I am almost certainly going to make the ‘todays menu’ dataset separate due to it having to be updated daily.
A key reason to use separate datasets has been to filter things. I think it makes more sense to include this in the data itself than rely on the dataset. My current thinking is that we should rearrange the data to be based around provenance so;
- Authoratative Services including buildings & estates & catering and menus and vending machines.
- Todays Menus (because they change so fast), it’s a daily ammendum to the previous set.
- Nuffield Theatre Bar times & menus (authoratative, but not from the University)
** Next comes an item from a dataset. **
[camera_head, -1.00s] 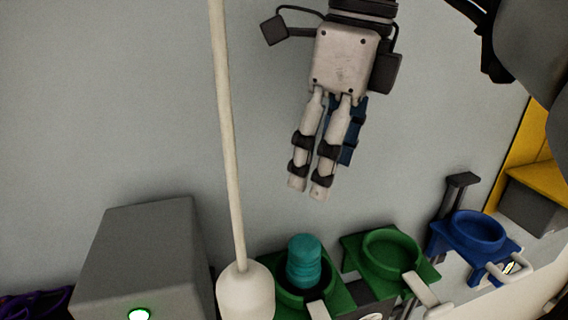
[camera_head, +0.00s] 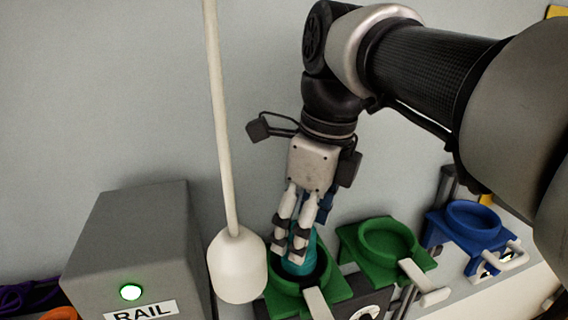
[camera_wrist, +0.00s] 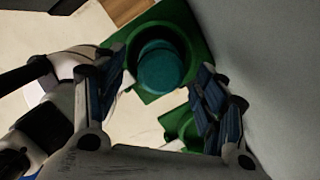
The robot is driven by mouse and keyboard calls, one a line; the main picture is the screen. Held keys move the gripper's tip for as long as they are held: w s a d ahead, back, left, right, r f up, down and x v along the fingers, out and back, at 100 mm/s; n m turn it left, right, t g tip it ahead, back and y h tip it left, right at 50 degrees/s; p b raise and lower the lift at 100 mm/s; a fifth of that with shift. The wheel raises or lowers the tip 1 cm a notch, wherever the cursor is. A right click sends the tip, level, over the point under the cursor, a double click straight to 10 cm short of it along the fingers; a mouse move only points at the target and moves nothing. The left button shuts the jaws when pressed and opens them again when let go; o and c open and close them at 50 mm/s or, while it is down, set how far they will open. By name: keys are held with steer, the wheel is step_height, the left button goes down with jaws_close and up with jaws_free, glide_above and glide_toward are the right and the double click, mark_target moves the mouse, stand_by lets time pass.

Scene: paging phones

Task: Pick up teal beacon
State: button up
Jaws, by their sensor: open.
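The teal beacon (camera_head: 299,264) stands in the left green ring holder (camera_head: 335,290), partly hidden behind my fingers in the head view. My gripper (camera_head: 290,254) points down right at the beacon. In the wrist view the round top of the beacon (camera_wrist: 160,66) shows inside the green holder (camera_wrist: 196,25), ahead of and between my open fingers (camera_wrist: 164,88). The fingers are apart, and nothing is held between them. I cannot tell whether a finger touches the beacon.
A white pendant on a pole (camera_head: 237,266) hangs close to the left of my gripper. A grey box labelled RAIL (camera_head: 135,245) with a lit green button stands further left. An empty green holder (camera_head: 386,245) and a blue holder (camera_head: 472,228) stand to the right. A grey wall is behind.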

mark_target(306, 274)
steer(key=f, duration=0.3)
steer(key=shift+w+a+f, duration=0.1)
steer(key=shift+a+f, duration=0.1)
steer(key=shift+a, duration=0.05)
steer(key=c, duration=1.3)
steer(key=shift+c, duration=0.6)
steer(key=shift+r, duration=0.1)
- Non-authoratative (Colin-sourced) amenities
- Bus Stops
Menus for the local coffee shop and the nearest pubs (Brewed Awakening, Crown, Stile) can be included in the non-authoratative datasets.
It leads to a change in some underlying technology for me as currently each dataset only contains one “type” or record, eg. a set of prices OR a set of points-of-service.
Hopefully once we settle on a workable pattern for this it’ll save other people making the same false starts we have.